It’s a match meant to be. In his sensitive and stirring renditions of Langston Hughes texts in Dreams of a New Day: Songs by Black Composers (Cedille Records), baritone Will Liverman finds the breathing inner life of works by one of America’s great poets. In song after contrasting song, there are by turns ravishment and grace, anger and wonder, sweetness and solemnity.
It begins right away, in Damien Sneed’s vibrant setting of I Dream a World. In both its overall momentum and carefully rendered details, the singer’s account of this urgently prayerful plea for a world where “every man is free” merges verse and music. Liverman’s burly but suave voice — his sound evokes swirling wood grain brought to a high polish — roams from propulsive rhythms to the wishfully murmured word that ends the line, “Where greed no longer saps the soul.”
Later, in composer Margaret Bonds’s Three Dream Portraits, Hughes’ ecstatic impulses, set off by the yearning for justice, are unleashed. Liverman’s limber, loose-jointed “Dream Variation” brings a burnished moonlight to what it means, when darkness falls, to be “Black like me.” “I, Too” gets a similar illumination in the poet’s defiant and slyly tinted gloss on Walt Whitman. The singer gives it a fierce charge of will, a bolt of both personal and racial determination.

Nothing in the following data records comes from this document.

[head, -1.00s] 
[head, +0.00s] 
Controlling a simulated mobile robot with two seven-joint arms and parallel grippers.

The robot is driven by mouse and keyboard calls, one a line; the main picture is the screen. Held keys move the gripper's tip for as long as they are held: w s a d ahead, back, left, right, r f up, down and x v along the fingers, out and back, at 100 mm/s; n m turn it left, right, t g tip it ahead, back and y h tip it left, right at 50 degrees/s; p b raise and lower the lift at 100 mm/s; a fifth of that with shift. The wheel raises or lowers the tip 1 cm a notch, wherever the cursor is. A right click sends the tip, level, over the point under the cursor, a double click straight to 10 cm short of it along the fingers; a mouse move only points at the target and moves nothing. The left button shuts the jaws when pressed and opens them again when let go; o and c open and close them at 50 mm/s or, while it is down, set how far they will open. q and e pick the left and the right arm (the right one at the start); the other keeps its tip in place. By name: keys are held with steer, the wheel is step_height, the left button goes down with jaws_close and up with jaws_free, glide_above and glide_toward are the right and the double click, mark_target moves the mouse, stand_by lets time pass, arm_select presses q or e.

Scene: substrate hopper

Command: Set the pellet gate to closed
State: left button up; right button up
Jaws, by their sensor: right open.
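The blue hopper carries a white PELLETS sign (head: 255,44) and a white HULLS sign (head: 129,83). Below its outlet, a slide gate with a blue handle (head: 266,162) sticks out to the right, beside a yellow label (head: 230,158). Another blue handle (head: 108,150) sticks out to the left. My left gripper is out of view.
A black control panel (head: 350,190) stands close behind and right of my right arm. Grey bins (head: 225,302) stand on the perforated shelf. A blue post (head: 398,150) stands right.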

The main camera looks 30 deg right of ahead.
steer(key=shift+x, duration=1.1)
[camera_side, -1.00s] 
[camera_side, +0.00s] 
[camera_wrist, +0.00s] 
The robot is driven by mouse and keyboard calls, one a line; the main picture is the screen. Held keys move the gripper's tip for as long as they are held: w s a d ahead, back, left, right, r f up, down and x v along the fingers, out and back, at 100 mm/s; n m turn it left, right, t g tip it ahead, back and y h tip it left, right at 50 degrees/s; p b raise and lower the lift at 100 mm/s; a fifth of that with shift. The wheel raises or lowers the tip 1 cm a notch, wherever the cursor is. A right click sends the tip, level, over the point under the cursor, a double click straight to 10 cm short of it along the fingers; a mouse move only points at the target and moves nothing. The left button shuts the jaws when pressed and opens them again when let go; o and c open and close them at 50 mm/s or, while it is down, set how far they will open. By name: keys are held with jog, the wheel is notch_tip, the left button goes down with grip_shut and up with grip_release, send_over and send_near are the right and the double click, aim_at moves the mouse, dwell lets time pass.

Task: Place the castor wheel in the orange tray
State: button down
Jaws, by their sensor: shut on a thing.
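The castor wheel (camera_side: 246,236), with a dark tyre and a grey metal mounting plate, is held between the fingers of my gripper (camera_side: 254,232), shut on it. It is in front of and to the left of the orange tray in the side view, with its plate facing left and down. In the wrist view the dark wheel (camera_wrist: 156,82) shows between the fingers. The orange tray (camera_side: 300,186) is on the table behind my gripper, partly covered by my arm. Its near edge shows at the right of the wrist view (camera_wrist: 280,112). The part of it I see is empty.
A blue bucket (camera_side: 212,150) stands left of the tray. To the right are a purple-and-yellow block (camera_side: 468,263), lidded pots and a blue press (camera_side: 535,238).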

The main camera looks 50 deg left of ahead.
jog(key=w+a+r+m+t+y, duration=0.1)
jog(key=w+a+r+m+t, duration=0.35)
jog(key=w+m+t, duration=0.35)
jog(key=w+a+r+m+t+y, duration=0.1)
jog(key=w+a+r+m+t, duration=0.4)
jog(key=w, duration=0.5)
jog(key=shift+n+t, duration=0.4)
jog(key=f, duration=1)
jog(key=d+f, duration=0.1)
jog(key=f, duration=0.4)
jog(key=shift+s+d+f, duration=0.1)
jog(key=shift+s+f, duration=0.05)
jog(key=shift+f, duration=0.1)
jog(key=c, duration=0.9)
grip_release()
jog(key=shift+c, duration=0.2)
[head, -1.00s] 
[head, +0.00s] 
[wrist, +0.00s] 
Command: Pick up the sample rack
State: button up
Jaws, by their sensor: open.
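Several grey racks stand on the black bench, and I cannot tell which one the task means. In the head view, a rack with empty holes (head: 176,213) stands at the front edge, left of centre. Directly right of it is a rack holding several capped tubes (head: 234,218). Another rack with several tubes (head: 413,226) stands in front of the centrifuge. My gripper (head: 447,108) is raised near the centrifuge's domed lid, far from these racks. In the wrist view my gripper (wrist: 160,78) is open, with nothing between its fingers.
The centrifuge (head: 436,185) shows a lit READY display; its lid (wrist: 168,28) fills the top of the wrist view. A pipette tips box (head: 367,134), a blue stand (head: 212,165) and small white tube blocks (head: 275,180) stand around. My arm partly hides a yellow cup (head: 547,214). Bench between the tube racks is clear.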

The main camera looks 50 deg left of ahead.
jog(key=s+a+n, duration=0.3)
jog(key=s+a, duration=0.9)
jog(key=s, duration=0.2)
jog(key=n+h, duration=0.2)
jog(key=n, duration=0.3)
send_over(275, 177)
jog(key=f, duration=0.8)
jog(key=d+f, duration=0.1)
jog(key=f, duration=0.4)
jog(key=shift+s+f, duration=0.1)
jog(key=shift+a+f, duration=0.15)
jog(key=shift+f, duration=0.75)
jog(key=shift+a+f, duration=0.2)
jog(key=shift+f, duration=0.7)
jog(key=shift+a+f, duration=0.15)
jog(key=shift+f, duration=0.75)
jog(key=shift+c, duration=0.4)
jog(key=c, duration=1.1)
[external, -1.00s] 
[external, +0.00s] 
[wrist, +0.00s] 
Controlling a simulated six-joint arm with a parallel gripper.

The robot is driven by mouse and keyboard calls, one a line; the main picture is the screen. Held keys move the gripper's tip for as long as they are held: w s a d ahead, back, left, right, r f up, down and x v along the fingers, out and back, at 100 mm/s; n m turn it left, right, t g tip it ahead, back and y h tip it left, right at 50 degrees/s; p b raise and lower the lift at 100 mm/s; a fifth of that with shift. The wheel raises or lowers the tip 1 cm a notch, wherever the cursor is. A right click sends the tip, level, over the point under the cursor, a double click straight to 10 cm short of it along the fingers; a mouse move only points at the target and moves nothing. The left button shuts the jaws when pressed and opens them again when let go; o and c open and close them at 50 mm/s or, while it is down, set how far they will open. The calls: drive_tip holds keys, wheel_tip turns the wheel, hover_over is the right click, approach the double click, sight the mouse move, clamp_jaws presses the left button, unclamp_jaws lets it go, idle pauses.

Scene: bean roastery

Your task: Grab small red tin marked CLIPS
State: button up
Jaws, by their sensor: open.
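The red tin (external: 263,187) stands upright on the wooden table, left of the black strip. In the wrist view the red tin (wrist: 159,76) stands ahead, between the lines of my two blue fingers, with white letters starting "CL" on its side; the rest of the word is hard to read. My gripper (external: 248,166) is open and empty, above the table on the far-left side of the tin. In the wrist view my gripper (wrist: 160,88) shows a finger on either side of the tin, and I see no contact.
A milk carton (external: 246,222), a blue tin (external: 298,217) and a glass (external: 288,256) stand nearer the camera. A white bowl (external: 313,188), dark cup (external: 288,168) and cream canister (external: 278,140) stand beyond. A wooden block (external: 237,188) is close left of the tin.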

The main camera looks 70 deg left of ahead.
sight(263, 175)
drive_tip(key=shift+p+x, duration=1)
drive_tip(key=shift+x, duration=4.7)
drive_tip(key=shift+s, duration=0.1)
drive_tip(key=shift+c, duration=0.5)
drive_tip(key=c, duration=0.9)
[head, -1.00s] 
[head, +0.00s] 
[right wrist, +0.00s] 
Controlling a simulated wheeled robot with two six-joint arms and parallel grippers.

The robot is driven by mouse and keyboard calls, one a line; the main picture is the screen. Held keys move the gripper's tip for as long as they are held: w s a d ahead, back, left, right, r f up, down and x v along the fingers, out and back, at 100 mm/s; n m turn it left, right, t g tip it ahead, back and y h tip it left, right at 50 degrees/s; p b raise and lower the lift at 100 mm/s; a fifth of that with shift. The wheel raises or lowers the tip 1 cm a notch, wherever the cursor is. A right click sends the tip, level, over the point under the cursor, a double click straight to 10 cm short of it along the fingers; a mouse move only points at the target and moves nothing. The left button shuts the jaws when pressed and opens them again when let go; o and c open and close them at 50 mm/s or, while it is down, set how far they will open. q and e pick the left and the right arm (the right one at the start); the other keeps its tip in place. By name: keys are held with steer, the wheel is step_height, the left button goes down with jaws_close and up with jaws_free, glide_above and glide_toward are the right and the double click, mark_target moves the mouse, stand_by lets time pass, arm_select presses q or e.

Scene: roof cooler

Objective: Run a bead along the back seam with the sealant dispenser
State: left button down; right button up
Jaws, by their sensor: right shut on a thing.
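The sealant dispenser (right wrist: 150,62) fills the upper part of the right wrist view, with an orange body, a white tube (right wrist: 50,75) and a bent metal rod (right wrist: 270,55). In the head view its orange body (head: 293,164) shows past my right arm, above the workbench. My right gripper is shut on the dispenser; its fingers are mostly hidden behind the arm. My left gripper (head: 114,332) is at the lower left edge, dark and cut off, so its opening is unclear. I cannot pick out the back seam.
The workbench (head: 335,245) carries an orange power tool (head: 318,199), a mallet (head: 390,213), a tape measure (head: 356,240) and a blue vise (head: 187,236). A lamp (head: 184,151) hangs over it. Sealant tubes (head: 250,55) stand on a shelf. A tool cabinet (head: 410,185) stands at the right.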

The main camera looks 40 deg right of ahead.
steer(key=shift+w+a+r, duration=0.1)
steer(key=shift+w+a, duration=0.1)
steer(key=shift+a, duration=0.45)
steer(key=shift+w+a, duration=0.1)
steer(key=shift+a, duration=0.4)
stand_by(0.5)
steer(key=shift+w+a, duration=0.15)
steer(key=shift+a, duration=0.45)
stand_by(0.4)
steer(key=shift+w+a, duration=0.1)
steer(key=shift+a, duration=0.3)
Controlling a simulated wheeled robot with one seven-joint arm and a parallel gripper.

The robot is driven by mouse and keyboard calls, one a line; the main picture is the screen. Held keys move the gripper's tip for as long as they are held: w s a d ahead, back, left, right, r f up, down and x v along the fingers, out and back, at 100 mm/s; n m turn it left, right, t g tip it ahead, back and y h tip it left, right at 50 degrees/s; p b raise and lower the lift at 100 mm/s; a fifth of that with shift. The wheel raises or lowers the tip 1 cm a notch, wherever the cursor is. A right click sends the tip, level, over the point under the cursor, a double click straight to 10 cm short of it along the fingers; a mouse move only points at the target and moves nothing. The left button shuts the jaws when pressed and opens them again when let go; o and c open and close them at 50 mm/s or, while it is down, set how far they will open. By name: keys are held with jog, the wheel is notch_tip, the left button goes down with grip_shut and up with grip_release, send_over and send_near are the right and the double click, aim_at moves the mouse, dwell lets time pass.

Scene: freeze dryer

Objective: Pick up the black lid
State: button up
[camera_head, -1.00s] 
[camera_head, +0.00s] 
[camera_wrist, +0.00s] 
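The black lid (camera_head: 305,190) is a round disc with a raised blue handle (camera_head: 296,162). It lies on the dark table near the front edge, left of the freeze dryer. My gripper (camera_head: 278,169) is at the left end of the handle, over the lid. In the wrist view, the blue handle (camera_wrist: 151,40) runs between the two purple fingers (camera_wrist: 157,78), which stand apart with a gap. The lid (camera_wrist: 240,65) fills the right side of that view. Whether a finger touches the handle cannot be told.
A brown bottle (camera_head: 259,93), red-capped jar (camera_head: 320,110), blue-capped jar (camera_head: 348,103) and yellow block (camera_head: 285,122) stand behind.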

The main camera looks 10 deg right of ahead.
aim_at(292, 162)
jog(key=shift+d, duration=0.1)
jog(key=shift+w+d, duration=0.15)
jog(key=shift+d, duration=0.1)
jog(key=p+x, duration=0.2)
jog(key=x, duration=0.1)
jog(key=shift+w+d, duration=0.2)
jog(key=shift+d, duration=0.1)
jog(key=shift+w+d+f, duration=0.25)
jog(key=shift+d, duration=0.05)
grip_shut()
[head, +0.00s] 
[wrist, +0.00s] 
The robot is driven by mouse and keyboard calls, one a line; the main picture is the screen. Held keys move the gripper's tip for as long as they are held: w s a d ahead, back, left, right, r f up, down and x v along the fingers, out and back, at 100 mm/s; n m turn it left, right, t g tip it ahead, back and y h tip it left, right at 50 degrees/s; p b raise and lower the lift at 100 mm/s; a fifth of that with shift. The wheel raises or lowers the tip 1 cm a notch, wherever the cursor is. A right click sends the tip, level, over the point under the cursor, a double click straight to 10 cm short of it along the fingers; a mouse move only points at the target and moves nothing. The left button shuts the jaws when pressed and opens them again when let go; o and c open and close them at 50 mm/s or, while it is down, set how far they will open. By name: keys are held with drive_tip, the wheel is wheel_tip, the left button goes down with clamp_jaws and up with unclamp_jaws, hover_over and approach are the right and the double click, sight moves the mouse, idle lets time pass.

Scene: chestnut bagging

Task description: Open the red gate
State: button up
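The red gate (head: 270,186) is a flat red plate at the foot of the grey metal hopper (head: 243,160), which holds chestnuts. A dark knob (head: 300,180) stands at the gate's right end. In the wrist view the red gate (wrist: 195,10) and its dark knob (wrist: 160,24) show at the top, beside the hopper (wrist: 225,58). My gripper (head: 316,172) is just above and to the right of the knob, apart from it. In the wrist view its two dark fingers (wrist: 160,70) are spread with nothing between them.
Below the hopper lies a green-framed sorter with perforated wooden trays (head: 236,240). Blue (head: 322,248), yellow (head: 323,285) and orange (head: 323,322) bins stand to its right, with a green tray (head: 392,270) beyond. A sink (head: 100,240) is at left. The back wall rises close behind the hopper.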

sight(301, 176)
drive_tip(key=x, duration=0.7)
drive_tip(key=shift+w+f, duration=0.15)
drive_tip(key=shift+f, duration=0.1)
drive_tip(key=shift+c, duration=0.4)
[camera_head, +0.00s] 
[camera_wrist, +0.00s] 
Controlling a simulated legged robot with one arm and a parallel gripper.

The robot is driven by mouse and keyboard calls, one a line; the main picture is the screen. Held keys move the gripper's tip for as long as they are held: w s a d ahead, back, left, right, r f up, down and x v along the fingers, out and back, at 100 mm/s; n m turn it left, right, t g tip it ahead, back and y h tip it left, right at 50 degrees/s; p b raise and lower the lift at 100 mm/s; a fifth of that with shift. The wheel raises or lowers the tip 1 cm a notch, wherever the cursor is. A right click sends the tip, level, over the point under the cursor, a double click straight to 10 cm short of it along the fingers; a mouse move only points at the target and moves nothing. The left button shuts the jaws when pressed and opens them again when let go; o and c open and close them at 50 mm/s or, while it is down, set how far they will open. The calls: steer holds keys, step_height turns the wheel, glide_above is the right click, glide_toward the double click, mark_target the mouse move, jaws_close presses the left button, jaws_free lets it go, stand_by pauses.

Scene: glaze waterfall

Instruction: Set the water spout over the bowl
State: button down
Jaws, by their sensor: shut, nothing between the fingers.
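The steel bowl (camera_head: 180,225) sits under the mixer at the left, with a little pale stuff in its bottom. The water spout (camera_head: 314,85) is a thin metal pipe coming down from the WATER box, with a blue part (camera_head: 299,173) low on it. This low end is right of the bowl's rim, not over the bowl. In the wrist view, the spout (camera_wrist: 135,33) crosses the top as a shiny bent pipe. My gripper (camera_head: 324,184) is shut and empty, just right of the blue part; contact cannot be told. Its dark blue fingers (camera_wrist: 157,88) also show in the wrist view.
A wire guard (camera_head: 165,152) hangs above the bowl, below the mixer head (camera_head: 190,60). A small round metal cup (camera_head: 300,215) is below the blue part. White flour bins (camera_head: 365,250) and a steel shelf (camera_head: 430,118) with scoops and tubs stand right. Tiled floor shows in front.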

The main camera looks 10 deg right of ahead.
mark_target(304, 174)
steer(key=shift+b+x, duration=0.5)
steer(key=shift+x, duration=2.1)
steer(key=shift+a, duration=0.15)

Liverman, whose honors include a 2020 Marian Anderson Vocal Award, is a rising star. With several Metropolitan Opera roles to his credit, he is slated to star in that company’s eagerly awaited production of Terence Blanchard’s Fire Shut Up in My Bones, whenever it makes it to the stage.
While Hughes is the main verbal attraction on Dreams of a New Day — nine of the 19 songs are settings of his poetry — showcasing the album’s eight Black composers is the project’s defining purpose. The release is a labor of love for Liverman, without any signs of the labor showing.
He sings, with generous, full-heated conviction, songs ranging from those by Henry Burleigh (1866 – 1949) to Shawn E. Okpebholo, who was born in 1981. Other names include, from both past and present, Leslie Adams, Thomas Kerr, Robert Owens, and Richard Fariña. Paul Sánchez is the accomplished if sometimes overly assertive pianist.
Okpebholo’s diptych Two Black Churches, which Liverman commissioned, is the album’s most expansive and ambitious work. At slightly over 15 minutes, the two numbers occupy about a fourth of the album’s running time.
First, in rhymed quatrains by Dudley Randall, “Ballad of Birmingham” enacts a forebodingly tender dialogue between a mother and her daughter, one of the four young girls killed in the 1963 bombing of that Alabama city’s 16th Street Baptist Church. Chaotic chord patterns, moody jazz riffs, and a hymn-like reverence define an arching emotional parabola that ends in the image of a girl’s shoe lifted from a heap of shattered glass and brick. An unresolved chord tolls, fittingly and repeatedly, at the end. The history of hatred, we’re reminded, is never a finished product.
“The Rain,” with a regrettably clumsy text by Marcus Amaker but achingly expressive music, recalls the 2015 murder of nine Bible study participants at the Emanuel AME Church in Charleston, S.C. Liverman taps his full operatic powers in both Churches, whether in sustained long phrases, dramatically sharp attacks, or dying lamentations.
Dreams takes a more musing turn in Mortal Storm, five mostly short Hughes poems set by Owens. There’s an atmospherically keen evocation of sex and weather in “A House in Taos,” a drunken lover at the door in “Faithful One,” and a mordant observation that “Nobody loves a genius child.”
Liverman returns to the 1963 church bombing in Fariña’s “Birmingham Sunday,” which closes the album. Here, in his own arrangement of a tune borrowed from a Scottish ballad, the singer turns the music’s ingratiating strophic tunefulness into a poignant musical irony. Again and again, as one after another of the victims is named, this line returns: “And the choir keeps singing of freedom.”